■ Your goal ■
Your answer should be a single number: how many lines in the data below hold the string "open".
--- START OF Data excerpt ---
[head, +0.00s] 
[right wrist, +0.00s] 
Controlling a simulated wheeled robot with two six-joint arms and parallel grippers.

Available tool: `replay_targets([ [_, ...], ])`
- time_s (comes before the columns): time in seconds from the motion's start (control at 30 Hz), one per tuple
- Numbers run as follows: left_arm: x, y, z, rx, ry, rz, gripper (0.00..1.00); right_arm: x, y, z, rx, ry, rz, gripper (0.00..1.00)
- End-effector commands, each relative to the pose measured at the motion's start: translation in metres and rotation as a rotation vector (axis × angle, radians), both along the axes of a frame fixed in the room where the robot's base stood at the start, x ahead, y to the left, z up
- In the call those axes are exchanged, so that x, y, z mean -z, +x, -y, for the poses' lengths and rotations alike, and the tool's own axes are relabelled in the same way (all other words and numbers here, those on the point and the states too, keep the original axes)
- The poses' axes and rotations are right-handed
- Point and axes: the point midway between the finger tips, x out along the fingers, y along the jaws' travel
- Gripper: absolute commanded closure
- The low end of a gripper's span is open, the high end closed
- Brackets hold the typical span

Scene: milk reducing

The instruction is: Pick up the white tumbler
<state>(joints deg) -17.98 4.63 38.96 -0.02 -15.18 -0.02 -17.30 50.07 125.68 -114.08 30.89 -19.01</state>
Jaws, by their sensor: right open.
--- END OF Data excerpt ---
■ Task answer ■
2